Work to complete. Open with the line that has "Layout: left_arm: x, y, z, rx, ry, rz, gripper"; close with the line that has "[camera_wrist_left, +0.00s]". Retype those lines exactly, images excluded.

===== Provided material

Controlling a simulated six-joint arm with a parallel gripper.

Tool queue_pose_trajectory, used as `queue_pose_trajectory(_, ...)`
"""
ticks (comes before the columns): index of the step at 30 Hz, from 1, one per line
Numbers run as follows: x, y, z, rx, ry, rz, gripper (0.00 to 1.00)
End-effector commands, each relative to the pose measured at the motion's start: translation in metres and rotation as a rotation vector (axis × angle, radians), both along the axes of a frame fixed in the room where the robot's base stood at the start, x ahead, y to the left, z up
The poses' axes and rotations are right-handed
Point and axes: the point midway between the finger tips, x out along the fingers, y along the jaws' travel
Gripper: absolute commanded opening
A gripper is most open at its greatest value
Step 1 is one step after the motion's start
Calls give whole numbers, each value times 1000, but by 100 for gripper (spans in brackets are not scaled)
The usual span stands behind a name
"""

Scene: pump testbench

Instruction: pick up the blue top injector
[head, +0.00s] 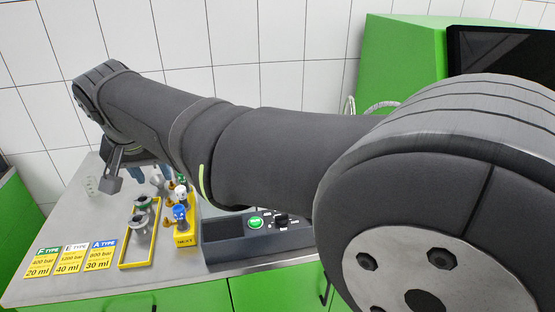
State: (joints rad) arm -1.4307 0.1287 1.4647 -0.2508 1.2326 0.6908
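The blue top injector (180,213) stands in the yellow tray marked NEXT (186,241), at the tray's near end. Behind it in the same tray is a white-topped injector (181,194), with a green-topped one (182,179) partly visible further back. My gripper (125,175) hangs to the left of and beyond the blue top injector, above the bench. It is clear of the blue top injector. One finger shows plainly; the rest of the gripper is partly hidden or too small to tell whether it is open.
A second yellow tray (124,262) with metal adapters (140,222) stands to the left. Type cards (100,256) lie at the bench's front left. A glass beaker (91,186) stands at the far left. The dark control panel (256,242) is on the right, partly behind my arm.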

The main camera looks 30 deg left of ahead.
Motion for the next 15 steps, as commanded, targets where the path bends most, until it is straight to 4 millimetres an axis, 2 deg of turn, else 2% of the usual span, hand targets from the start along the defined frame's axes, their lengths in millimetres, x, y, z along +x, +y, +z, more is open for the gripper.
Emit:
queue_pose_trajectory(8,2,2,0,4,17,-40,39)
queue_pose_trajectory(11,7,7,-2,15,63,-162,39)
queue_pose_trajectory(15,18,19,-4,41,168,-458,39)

==========
===== Provided material

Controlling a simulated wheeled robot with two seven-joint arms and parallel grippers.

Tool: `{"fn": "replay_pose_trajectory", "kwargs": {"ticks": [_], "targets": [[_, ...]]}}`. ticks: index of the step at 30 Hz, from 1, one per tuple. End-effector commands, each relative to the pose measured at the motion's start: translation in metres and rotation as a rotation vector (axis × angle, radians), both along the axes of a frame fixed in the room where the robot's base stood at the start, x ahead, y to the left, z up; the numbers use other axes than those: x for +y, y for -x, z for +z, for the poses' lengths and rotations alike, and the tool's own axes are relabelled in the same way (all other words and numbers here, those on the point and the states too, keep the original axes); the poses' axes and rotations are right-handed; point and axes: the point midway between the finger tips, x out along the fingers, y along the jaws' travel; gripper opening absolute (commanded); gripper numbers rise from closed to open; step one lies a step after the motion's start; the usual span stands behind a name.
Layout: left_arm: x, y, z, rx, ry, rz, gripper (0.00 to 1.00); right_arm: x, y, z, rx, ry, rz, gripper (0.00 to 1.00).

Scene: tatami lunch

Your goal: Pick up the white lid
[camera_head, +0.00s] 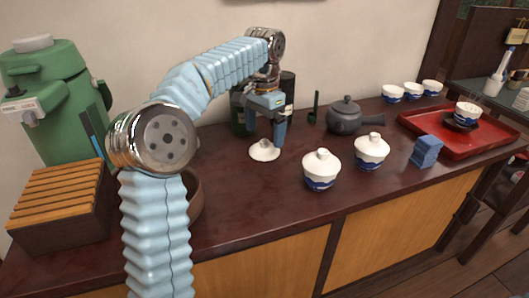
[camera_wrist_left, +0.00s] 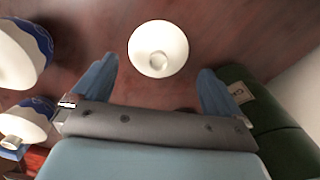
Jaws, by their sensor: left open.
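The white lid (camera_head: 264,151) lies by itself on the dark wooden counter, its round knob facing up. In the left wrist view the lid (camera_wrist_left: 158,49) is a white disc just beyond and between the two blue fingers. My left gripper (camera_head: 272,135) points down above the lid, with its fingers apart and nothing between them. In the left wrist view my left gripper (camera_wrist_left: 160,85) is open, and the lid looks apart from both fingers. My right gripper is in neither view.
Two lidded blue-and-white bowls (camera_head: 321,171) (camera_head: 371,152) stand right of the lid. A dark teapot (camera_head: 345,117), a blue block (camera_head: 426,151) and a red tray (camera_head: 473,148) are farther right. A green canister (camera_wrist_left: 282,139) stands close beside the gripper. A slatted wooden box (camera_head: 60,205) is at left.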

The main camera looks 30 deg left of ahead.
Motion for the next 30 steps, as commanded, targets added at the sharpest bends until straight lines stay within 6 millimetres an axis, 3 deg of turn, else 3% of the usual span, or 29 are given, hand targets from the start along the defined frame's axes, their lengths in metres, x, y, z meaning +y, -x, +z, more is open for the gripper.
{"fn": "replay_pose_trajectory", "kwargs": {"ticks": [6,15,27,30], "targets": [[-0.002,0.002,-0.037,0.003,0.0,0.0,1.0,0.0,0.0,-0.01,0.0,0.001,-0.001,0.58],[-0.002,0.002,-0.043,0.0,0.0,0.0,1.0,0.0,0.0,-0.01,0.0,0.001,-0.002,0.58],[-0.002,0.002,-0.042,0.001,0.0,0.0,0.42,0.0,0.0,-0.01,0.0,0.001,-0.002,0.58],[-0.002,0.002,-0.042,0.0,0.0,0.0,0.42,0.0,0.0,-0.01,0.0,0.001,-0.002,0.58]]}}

==========

Written answer.
Layout: left_arm: x, y, z, rx, ry, rz, gripper (0.00 to 1.00); right_arm: x, y, z, rx, ry, rz, gripper (0.00 to 1.00).

Scene: tatami lunch

Your goal: Pick up the white lid
[camera_head, +0.00s] 
[camera_wrist_left, +0.00s] 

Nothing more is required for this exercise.